Phoenix officials fail to close deal on Circles building

[Source: Emily Gersema, The Arizona Republic]

The easy-to-spot Circles building on Central Avenue originally was a Studebaker dealership. (Emily Gersema/The Arizona Republic)

Phoenix officials have crossed off the landmark Circles Discs & Tapes building from the list of possible new headquarters for the Arizona Opera because the building’s owners have failed to respond to the city’s requests for further testing on the site.

The downtown midcentury-design building, easily recognizable with its large curved windows, sits on a property that has underground tanks that probably stored fuel when the property was a car dealership, said Jane Morris, acting executive assistant to City Manager David Cavazos.

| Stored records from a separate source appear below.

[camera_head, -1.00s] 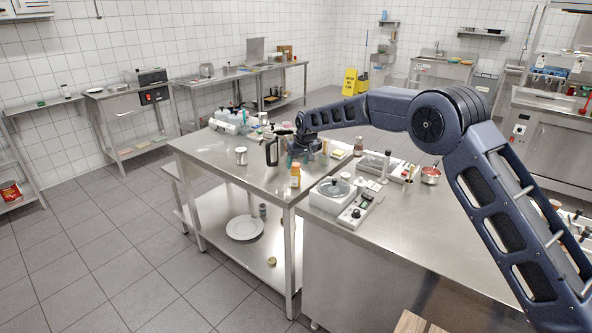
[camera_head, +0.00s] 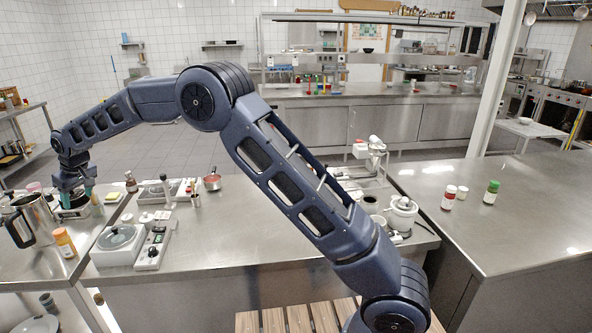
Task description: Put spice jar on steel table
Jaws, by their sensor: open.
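My gripper (camera_head: 74,200) is at the far left, pointing down among items on the left steel table (camera_head: 90,225). It is open; its fingertips are small and partly hidden by clutter. Several jars could be the spice jar, and I cannot tell which one is meant. An orange jar with a pale orange cap (camera_head: 64,243) stands upright in front of my gripper, apart from it. On the right steel counter (camera_head: 440,230) stand a green-capped jar (camera_head: 491,193), a red-labelled jar with a white cap (camera_head: 448,199) and a smaller white-capped jar (camera_head: 462,193).
A steel pitcher (camera_head: 36,215) stands beside my gripper. The middle counter's centre is clear.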

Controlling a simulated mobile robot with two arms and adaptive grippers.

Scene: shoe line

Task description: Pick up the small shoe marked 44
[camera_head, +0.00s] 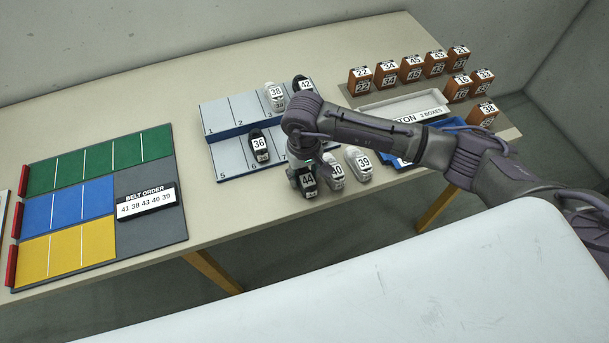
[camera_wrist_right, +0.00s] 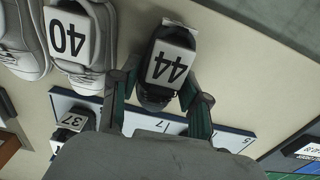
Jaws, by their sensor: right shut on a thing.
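The small black shoe marked 44 (camera_head: 308,182) stands at the front edge of the table, left of the white shoe marked 40. My right gripper (camera_head: 303,172) reaches down onto it from above. In the right wrist view the same shoe (camera_wrist_right: 168,66) lies between the two fingers of my right gripper (camera_wrist_right: 158,88), which is shut on it. I cannot tell whether the shoe is clear of the table. My left gripper is in neither view.
White shoes marked 40 (camera_head: 334,172) and 39 (camera_head: 358,163) stand close to the right. A numbered blue-white rack (camera_head: 230,160) holds shoes marked 36 (camera_head: 260,146), 38 (camera_head: 275,97) and 42 (camera_head: 302,86). Brown boxes (camera_head: 411,68) stand at the back right. A belt order board (camera_head: 150,225) lies left.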

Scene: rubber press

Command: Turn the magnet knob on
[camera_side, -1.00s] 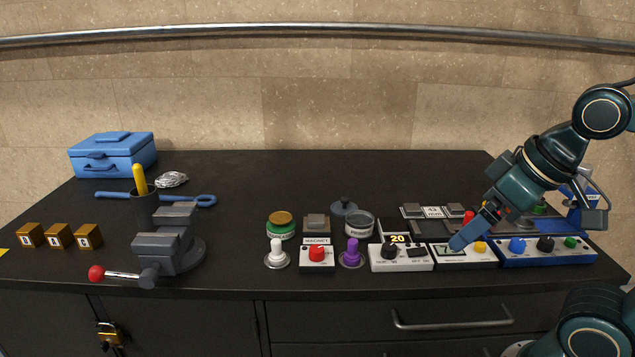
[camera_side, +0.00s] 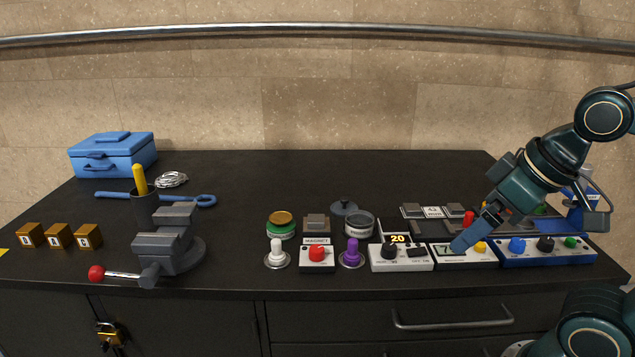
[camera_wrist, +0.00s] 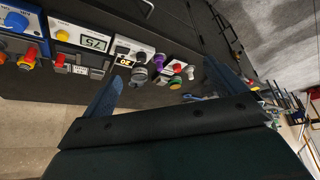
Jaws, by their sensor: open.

“When we did the environmental study, no one knew that there were tanks there,” Morris said. During a site visit in January, “we saw a vendor pumping stuff out of the tanks.”

She said city staff asked to do environmental testing on the tanks after seeing that. But the property owners, Leonard and Angela Singer, have not responded to the city’s request, prompting the city staff to search for another possible site for the opera’s offices.

The Singers could not be reached for comment.

“It is not known at this time if the Circles building could be back as an option,” Morris said.

The city has been trying to help the Arizona Opera staff find a new headquarters since 2006, when officials had promised the non-profit opera company the city would pay up to $3.2 million in voter-approved bonds to buy, renovate and lease a building to the opera.

Arizona Opera’s current offices are at 4600 N. 12th St. in Phoenix and 350 N. Mountain Ave. in Tucson.

Organization leaders have said they want to save money by consolidating the offices to operate in one location.

Circles Discs & Tapes history

• 1947: The midcentury-design building was constructed. Designed by architect W.Z. Smith, the building housed Stewart Motor Co. The car dealership was owned and operated by businessmen and brothers Jack and Spencer Stewart. The men sold Studebakers. Passers-by could always see one spinning slowly on a turntable.

• 1972: Angela and Leonard Singer bought the building and opened Circles Discs & Tapes. The store became a hot spot for music lovers.

• 2005: The Singers considered but then rejected applying for historic status to preserve the building. The Phoenix Historic Preservation Office worked out an agreement with the Singers: The city would create a historic-preservation-overlay zone for the property on condition that the Singers would give the city the first right to buy the property if it was put on the market.

• 2010: The Singers closed the store. Internet music purchases had surged, bumping record stores such as Circles out of business.